● **WRITTEN INSTRUCTION**
Set down, without alteration, the lines from the one that contains "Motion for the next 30" through the final line of the material below.

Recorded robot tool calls
★ ★ ★ ★ ★

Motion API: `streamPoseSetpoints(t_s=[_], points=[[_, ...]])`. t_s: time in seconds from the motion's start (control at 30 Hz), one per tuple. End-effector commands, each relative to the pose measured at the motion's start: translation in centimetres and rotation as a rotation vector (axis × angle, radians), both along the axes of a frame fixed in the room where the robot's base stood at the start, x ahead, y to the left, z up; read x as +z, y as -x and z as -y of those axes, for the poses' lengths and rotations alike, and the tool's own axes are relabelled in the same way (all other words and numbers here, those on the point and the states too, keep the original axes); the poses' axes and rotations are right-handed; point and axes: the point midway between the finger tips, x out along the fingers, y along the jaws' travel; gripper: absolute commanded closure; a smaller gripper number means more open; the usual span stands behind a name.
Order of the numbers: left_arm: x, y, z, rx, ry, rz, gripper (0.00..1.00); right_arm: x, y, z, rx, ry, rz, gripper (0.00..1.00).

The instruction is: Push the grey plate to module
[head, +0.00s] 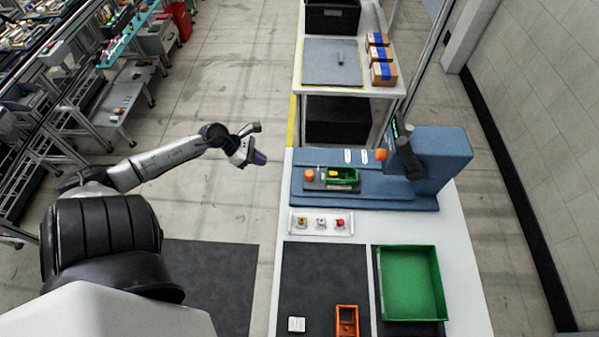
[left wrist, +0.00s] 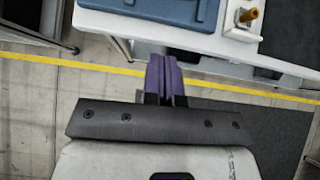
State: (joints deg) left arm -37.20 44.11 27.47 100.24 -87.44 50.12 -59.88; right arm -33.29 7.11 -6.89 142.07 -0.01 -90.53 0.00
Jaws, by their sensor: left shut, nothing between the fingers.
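The grey plate (head: 316,185) lies on the blue base (head: 400,190) of the workstation in the head view. It carries an orange round part (head: 309,174) and a small green box (head: 343,178) with something yellow and dark in it. The blue module (head: 445,153), with a dark screen head, stands to the plate's right. My left gripper (head: 260,158) has purple fingers pressed together and empty. It is over the floor, left of the table and apart from the plate. The closed fingers (left wrist: 167,78) also show in the left wrist view, with the blue base (left wrist: 150,8) beyond them. My right gripper is out of view.
A white button panel (head: 321,223) sits in front of the base. Nearer are a dark mat (head: 310,275), an orange bin (head: 347,320) and a green tray (head: 410,285). Small boxes (head: 383,73) stand on the far table.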

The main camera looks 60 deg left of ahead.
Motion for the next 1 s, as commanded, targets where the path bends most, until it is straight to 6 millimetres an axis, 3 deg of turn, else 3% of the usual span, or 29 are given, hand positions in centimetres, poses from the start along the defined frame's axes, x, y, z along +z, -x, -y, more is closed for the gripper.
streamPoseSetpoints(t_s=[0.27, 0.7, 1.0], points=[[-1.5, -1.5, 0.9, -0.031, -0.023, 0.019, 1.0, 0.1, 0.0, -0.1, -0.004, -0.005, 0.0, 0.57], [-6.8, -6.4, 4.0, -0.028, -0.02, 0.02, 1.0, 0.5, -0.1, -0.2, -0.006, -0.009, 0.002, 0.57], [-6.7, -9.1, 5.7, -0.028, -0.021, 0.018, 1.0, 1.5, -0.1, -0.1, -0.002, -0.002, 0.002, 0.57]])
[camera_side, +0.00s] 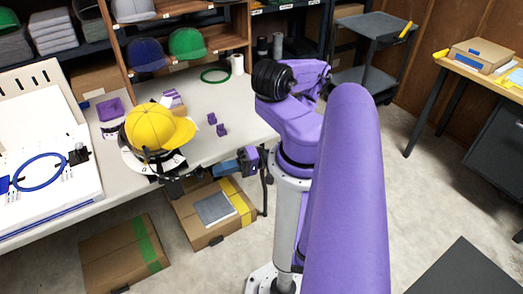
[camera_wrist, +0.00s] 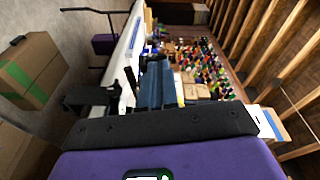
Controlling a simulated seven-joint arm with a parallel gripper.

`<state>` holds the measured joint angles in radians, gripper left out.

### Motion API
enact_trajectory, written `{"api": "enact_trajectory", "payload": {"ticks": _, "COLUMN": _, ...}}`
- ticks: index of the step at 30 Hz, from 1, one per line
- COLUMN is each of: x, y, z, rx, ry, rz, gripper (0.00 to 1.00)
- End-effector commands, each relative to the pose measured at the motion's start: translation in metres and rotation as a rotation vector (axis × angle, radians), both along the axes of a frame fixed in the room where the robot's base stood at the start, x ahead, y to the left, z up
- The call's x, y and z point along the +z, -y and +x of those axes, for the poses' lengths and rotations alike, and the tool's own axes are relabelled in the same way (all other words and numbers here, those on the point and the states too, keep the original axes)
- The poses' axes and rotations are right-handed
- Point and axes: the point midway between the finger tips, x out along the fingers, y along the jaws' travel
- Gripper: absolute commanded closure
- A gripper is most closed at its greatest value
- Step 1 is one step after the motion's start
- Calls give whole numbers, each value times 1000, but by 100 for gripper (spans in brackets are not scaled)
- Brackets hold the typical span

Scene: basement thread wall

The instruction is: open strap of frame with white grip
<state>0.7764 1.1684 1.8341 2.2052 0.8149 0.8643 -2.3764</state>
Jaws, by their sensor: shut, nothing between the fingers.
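A yellow cap (camera_side: 158,127) sits over a dark and white frame (camera_side: 137,160) at the table's front edge. The strap and a white grip are too small to pick out for certain. My gripper (camera_side: 208,173) reaches in from the right, low beside the frame at the table edge. It is shut and empty. In the wrist view my gripper (camera_wrist: 155,66) shows as blue and dark finger parts beyond my purple wrist. I cannot tell whether it touches the frame, and the yellow cap is not visible in that view.
A white panel with a blue hoop (camera_side: 40,172) lies left on the table (camera_side: 215,100). Small purple pieces (camera_side: 221,130) and a green ring (camera_side: 215,75) lie behind. Shelves hold caps (camera_side: 187,44). Cardboard boxes (camera_side: 208,214) stand on the floor below.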

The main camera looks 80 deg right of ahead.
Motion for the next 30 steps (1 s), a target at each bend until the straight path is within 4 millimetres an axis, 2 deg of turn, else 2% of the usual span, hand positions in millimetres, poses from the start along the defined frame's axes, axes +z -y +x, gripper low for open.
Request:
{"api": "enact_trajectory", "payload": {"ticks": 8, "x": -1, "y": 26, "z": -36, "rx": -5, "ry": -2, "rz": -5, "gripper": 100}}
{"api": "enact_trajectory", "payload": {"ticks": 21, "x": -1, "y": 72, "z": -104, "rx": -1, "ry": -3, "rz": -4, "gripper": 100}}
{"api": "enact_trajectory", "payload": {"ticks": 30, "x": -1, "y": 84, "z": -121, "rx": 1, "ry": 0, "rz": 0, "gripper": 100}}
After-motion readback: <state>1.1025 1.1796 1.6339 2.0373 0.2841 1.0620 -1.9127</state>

★ ★ ★ ★ ★

● **EXERCISE ANSWER**
Motion for the next 30 steps (1 s), a target at each bend until the straight path is within 4 millimetres an axis, 2 deg of turn, else 2% of the usual span, hand positions in millimetres, poses from the start along the defined frame's axes, axes +z -y +x, gripper low for open.
Request:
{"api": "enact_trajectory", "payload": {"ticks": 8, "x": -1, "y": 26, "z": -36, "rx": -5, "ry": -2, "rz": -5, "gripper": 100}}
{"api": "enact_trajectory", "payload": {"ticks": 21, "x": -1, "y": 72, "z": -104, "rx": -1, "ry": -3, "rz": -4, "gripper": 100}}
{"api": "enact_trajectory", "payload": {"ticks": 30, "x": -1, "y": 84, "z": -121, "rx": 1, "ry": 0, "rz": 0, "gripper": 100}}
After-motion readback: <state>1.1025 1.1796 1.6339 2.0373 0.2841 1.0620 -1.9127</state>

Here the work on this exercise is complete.